The further up the framework an organisation measures, the closer it gets to understanding the true environmental impact of AI.

A carbon figure attached to a single prompt may be technically accurate, but it provides limited insight into whether a workflow was designed efficiently. Equally, measuring only business outcomes may obscure opportunities to improve the underlying infrastructure.

Effective governance requires visibility across all six layers.

As AI systems become capable of determining how much work to perform, sustainability becomes less about measuring isolated interactions and more about understanding how computational resources are consumed in pursuit of business outcomes.

Looking back at the argument I made in just over a year back, I still believe the central point was correct.

The industry focused on a metric that was easy to communicate rather than one that was genuinely useful.

What has changed is the scale of the problem.

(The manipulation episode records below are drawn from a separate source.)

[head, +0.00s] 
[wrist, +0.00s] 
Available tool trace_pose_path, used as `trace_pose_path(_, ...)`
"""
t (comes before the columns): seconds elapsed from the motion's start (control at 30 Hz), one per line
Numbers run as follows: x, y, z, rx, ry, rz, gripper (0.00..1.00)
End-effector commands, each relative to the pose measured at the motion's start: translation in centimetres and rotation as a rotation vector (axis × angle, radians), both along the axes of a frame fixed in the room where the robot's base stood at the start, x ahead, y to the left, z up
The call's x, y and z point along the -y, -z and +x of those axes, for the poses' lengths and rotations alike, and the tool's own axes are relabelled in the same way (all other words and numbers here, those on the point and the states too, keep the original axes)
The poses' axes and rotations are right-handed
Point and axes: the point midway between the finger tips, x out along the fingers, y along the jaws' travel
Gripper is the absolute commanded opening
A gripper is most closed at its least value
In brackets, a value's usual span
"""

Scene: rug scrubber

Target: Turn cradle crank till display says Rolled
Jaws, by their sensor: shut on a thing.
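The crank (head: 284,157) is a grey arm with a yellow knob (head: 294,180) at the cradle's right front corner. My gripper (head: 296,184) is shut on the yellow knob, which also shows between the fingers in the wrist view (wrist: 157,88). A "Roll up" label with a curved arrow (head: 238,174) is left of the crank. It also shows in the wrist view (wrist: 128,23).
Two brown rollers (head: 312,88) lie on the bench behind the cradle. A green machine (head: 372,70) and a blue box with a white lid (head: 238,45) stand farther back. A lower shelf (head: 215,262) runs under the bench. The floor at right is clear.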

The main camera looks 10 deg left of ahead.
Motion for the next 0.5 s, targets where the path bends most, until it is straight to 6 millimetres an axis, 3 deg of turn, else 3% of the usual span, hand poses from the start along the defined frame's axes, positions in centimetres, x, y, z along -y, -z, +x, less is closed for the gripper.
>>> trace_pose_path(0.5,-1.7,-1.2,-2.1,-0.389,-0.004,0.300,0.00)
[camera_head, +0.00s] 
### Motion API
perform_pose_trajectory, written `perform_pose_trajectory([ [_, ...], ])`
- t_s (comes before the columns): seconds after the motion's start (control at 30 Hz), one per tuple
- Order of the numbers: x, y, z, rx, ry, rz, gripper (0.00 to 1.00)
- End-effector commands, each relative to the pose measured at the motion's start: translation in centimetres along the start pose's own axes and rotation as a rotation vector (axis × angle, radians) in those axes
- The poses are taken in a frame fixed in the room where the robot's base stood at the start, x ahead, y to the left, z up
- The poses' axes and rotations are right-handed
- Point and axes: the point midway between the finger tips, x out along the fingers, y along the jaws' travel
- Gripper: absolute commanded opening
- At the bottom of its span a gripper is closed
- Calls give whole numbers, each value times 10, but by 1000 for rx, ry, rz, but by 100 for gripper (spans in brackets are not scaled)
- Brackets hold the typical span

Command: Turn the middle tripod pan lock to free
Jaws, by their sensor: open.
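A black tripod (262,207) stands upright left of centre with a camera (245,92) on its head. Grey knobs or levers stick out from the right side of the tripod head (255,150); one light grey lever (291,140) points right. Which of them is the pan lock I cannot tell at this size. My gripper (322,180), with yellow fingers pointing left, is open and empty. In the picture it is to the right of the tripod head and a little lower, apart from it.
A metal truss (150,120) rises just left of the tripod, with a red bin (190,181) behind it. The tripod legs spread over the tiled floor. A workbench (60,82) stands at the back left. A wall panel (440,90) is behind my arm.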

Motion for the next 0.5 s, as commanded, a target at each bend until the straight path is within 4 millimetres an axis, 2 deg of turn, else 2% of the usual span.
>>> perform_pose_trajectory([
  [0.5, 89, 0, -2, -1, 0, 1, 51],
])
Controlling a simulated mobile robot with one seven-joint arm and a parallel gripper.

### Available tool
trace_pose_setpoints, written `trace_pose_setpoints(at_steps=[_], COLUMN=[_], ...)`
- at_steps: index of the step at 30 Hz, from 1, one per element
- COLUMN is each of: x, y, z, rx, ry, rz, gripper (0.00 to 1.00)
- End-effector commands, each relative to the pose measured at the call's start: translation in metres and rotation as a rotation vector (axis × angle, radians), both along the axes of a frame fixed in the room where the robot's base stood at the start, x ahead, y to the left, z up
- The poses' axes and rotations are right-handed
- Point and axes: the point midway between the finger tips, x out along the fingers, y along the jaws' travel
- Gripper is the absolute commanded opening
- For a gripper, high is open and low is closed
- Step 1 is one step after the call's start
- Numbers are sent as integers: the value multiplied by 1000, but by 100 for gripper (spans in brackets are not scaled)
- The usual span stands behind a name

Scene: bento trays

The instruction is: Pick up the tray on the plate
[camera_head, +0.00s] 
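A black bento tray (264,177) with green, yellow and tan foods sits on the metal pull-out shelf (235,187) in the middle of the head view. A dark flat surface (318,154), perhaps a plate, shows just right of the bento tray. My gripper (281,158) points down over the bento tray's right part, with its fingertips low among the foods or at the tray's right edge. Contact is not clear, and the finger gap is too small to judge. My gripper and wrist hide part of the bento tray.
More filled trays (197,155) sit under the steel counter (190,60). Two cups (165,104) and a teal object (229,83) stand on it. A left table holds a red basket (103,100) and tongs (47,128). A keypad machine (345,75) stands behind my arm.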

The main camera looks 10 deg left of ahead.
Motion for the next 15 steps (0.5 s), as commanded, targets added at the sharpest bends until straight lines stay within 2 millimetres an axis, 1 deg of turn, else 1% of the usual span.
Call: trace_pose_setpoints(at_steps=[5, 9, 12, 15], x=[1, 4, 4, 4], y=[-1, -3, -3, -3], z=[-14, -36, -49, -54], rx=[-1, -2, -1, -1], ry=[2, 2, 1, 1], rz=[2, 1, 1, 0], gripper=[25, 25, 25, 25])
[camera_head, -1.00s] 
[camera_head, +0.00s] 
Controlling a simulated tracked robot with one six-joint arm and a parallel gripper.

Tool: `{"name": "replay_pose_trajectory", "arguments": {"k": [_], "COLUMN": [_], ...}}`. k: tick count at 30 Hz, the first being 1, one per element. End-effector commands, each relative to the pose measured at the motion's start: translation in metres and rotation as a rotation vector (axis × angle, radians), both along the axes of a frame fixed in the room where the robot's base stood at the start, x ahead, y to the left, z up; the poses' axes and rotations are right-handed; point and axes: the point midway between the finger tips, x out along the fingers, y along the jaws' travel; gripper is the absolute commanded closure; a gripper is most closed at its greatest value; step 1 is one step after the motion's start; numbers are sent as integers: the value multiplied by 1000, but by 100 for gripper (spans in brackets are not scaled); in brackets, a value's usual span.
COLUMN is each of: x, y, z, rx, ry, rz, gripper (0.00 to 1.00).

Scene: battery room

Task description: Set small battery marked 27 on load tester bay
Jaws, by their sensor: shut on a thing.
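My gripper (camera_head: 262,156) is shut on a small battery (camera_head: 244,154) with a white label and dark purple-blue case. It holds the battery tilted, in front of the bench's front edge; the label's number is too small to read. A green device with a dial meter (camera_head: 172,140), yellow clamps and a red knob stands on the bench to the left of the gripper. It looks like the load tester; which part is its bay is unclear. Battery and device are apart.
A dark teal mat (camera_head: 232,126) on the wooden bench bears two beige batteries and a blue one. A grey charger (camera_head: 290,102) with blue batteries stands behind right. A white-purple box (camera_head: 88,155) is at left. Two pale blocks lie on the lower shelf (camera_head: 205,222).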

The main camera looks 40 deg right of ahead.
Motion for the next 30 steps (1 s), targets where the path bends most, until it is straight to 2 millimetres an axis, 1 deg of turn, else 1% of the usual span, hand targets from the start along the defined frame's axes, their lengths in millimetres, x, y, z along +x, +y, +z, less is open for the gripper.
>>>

Reasoning models, agentic systems and increasingly autonomous workflows have widened the gap between user interactions and the computational effort required to satisfy them. A prompt no longer represents a meaningful unit of work in many modern AI systems.

That does not make sustainability less important. It makes sustainability harder to understand and therefore more important to govern.

For decades organisations have governed people, budgets, infrastructure and business processes. Increasingly they will also need to govern how AI systems consume computational resources on their behalf. The firms that navigate this transition most successfully are unlikely to be those counting prompts or comparing isolated interactions. They will be the organisations measuring outcomes, applying proportionality, routing work intelligently and treating computational effort as a governed organisational resource.

The environmental debate around AI is maturing, and so the questions we ask, and the metrics we choose to govern, need to mature with it.

Note: I estimated the re-working and image generation for this article at roughly 0.25 to 0.4 kg CO₂e, using published AI lifecycle estimates as a rough benchmark. I have rounded that up and offset 1 kg CO₂e to account for uncertainty.